For Bryan Koh, Milkier Pigs & Violet Gold marked his first foray into the world of cookbook publishing. It was the first Filipino cookbook written by a foreigner, inspired by the food he had enjoyed during his childhood and that which he encountered on travels throughout the Philippines.
It was received with critical acclaim. In the five years since its release, and ten years since Bryan first began traversing the country in the name of research, global interest in Filipino food has swelled, as has a curiosity among Filipinos about the regional and provincial delicacies of their homeland.
For this second edition, Bryan returned to the Philippines yet again and visited previously uncovered territories, such as Quezon, Maguindanao and Tawi-Tawi. The result is an especially vivid tome, with at least 20 new recipes, including hardinera, a festive steamed meatloaf; espasol, a sweetmeat of toasted glutinous rice and coconut milk; balo-balo, a green mango salad with salted fish and toasted coconut; piyalam, fish stewed with turmeric, onions and tomatoes; and puto kuhita, steamed tapioca cakes stuffed with sweet-sour braised octopus.

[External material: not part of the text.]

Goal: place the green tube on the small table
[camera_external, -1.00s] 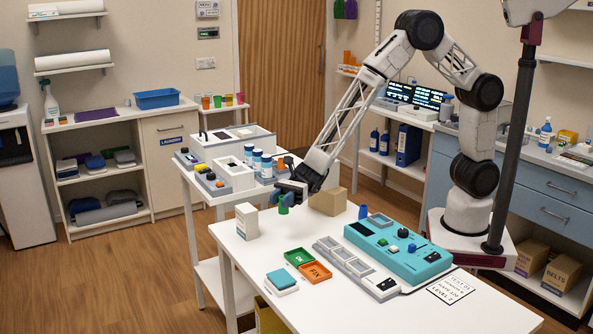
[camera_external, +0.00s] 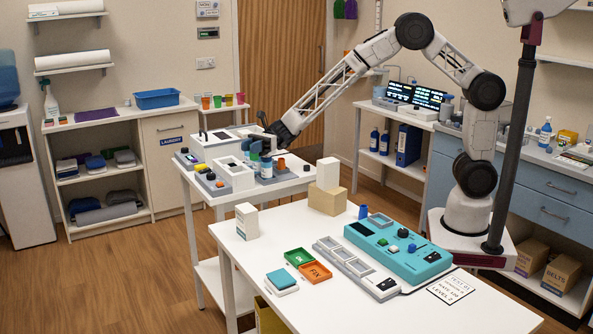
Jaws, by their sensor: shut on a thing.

As with its predecessor, this new edition is sumptuous with food and location photographs, all of which were executed by Bryan, who also designed the book.
Bryan Koh is the co-founder of popular cake shop Chalk Farm. When he is not baking his acclaimed kueh salat, he is busy traveling the world.
Bryan is also the author of Milk Pigs & Violet Gold: Philippine Food Stories, first published in 2014 and which was awarded Best Food Book at the Philippine National Book Awards 2014, and updated in 2016 as Milkier Pigs & Violet Gold: Philippine Food Stories.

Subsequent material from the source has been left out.